Set tidb_enable_extended_stats to ON, and create the extended statistics object for col1 and col2:

ALTER TABLE t ADD STATS_EXTENDED s1 correlation(col1, col2);

When you execute ANALYZE after the object creation, TiDB calculates the Pearson correlation coefficient of col1 and col2 of table t, and writes the object into the mysql.stats_extended table.

Step 4. See how extended statistics make a difference

After TiDB has the extended statistics for correlation, the optimizer can estimate how many rows to be scanned more precisely.

At this time, for the query in Stage 2. Execute an example query without extended statistics, col1 and col2 are strictly correlated in order. If TiDB accesses table t by using the index on col2 to meet the first row that satisfies col1 > 1, the TiDB optimizer will equivalently translate the row count estimation into the following query:

SELECT * FROM t WHERE col1 <= 1 OR col1 IS NULL;

The preceding query result plus one will be the final estimation for the row count.
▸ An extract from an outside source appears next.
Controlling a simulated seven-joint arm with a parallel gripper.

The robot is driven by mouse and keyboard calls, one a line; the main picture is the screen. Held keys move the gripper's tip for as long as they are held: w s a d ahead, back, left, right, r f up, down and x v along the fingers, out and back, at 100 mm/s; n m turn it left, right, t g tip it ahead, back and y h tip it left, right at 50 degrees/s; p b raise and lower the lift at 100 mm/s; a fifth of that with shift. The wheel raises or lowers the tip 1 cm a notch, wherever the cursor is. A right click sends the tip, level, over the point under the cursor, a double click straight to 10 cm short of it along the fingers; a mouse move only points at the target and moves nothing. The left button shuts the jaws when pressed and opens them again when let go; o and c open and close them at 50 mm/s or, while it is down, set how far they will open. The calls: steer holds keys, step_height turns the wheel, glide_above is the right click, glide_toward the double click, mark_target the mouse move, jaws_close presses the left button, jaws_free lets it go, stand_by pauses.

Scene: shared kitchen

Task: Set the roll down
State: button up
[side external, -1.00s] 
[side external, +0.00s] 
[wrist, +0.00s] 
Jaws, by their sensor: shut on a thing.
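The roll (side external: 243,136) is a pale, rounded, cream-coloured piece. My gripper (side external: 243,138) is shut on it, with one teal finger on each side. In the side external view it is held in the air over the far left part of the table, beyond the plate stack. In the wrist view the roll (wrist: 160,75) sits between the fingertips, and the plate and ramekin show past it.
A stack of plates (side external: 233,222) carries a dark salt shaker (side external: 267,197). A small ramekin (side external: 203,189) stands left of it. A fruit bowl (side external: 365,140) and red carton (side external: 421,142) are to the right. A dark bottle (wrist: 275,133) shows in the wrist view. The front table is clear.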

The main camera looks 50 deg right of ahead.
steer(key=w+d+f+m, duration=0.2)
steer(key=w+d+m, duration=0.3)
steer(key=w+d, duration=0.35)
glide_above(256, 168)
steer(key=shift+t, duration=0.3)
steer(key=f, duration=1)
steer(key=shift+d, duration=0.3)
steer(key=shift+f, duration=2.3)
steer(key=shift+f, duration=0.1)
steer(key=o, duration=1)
In this way, you do not need to use the independent assumption and the significant estimation error is avoided.

If the correlation factor (1 in this example) is less than the value of the system variable tidb_opt_correlation_threshold, the optimizer will use the independent assumption, but it will also increase the estimation heuristically. The larger the value of tidb_opt_correlation_exp_factor, the larger the estimation result. The larger the absolute value of the correlation factor, the larger the estimation result.